Write out the listing beneath this instruction in its entirety, exactly as it reads.
★ ★ ★ ★
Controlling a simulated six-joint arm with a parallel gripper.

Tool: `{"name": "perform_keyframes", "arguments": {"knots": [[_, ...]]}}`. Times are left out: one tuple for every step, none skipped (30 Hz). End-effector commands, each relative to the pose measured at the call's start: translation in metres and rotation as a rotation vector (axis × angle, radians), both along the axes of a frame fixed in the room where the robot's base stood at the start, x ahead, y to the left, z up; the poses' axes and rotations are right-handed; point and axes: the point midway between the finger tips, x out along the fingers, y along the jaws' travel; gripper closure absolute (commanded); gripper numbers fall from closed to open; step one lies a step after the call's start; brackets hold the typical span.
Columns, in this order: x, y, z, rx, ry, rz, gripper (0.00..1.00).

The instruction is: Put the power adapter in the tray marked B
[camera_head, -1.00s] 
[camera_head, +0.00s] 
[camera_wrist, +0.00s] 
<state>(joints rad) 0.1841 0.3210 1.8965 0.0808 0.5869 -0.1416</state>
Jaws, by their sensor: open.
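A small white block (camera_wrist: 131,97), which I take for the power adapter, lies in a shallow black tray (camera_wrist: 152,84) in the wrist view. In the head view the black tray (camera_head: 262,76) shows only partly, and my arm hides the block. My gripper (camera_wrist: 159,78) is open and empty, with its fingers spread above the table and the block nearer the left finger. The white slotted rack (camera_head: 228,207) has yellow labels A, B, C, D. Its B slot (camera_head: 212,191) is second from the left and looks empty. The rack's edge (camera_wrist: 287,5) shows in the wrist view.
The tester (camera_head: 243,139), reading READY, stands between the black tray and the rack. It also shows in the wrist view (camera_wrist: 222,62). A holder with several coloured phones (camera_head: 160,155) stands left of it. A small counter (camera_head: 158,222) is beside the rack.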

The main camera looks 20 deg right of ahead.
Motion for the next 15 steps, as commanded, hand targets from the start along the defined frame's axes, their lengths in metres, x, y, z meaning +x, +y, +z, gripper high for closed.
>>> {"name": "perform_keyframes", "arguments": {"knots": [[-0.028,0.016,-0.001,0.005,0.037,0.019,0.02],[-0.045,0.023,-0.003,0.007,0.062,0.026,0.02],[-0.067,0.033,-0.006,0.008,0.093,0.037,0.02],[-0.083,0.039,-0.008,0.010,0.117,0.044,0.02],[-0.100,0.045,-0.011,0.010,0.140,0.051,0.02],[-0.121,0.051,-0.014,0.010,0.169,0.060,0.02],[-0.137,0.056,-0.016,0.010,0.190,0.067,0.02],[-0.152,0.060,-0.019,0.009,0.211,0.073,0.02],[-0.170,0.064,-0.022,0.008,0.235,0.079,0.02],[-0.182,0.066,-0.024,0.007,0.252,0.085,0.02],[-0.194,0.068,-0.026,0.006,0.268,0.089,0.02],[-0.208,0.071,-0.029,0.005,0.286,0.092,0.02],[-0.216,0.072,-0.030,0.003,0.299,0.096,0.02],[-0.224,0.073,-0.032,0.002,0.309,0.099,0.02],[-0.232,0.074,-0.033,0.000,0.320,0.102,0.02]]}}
★ ★ ★ ★
*Exercise result*
Controlling a simulated six-joint arm with a parallel gripper.

Tool: `{"name": "perform_keyframes", "arguments": {"knots": [[_, ...]]}}`. Times are left out: one tuple for every step, none skipped (30 Hz). End-effector commands, each relative to the pose measured at the call's start: translation in metres and rotation as a rotation vector (axis × angle, radians), both along the axes of a frame fixed in the room where the robot's base stood at the start, x ahead, y to the left, z up; the poses' axes and rotations are right-handed; point and axes: the point midway between the finger tips, x out along the fingers, y along the jaws' travel; gripper closure absolute (commanded); gripper numbers fall from closed to open; step one lies a step after the call's start; brackets hold the typical span.
Columns, in this order: x, y, z, rx, ry, rz, gripper (0.00..1.00).

The instruction is: Put the power adapter in the tray marked B
[camera_head, -1.00s] 
[camera_head, +0.00s] 
[camera_wrist, +0.00s] 
<state>(joints rad) 0.1841 0.3210 1.8965 0.0808 0.5869 -0.1416</state>
Jaws, by their sensor: open.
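A small white block (camera_wrist: 131,97), which I take for the power adapter, lies in a shallow black tray (camera_wrist: 152,84) in the wrist view. In the head view the black tray (camera_head: 262,76) shows only partly, and my arm hides the block. My gripper (camera_wrist: 159,78) is open and empty, with its fingers spread above the table and the block nearer the left finger. The white slotted rack (camera_head: 228,207) has yellow labels A, B, C, D. Its B slot (camera_head: 212,191) is second from the left and looks empty. The rack's edge (camera_wrist: 287,5) shows in the wrist view.
The tester (camera_head: 243,139), reading READY, stands between the black tray and the rack. It also shows in the wrist view (camera_wrist: 222,62). A holder with several coloured phones (camera_head: 160,155) stands left of it. A small counter (camera_head: 158,222) is beside the rack.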

The main camera looks 20 deg right of ahead.
Motion for the next 15 steps, as commanded, hand targets from the start along the defined frame's axes, their lengths in metres, x, y, z meaning +x, +y, +z, gripper high for closed.
>>> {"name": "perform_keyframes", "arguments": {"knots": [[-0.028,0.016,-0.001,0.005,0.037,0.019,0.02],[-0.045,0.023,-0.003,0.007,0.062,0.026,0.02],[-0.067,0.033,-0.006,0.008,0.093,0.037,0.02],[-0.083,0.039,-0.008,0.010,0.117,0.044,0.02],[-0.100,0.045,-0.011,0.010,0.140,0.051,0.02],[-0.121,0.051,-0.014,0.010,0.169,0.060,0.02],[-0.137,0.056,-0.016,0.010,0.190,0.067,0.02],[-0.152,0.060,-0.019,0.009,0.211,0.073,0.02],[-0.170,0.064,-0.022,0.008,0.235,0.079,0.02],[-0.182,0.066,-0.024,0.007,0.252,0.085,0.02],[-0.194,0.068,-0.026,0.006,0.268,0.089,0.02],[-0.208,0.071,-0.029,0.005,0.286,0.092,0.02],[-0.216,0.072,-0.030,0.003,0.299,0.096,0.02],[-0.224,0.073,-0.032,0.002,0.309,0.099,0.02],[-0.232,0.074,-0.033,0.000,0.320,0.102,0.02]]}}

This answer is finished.